____ MATERIAL SUPPLIED

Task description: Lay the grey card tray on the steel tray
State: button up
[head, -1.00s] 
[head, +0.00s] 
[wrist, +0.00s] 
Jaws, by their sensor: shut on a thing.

________
____ MATERIAL SUPPLIED

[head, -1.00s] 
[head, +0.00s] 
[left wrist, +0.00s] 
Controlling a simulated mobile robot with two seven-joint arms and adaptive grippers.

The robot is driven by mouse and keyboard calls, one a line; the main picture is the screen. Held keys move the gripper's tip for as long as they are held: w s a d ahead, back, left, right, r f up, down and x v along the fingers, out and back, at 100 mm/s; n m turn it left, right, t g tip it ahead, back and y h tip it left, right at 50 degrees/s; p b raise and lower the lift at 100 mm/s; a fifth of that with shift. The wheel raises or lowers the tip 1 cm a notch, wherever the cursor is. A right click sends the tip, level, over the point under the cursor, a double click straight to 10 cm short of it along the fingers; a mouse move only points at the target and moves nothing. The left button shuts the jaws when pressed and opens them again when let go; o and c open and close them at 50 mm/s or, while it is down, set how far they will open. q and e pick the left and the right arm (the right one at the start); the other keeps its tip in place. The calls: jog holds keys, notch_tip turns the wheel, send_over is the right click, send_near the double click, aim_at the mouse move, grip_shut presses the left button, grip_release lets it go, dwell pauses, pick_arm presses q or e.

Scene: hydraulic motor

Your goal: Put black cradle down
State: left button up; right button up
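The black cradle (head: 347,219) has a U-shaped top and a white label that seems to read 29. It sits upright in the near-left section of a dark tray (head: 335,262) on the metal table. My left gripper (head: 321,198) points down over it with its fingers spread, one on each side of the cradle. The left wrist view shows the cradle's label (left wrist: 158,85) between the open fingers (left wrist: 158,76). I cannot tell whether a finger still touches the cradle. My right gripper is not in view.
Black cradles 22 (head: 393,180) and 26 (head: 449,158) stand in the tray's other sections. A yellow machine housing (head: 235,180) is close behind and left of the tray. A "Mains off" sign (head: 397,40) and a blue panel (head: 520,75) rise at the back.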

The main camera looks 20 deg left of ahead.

________

■ REQUIREMENT ■
Extract the lines of the preceding material that run from the line with "Task description: Lay" through the line with "Jaws, by their sensor: shut on a thing.", inclusive, reproducing them exactly and adding nothing.

■ FINAL RESULT ■
Task description: Lay the grey card tray on the steel tray
State: button up
[head, -1.00s] 
[head, +0.00s] 
[wrist, +0.00s] 
Jaws, by their sensor: shut on a thing.

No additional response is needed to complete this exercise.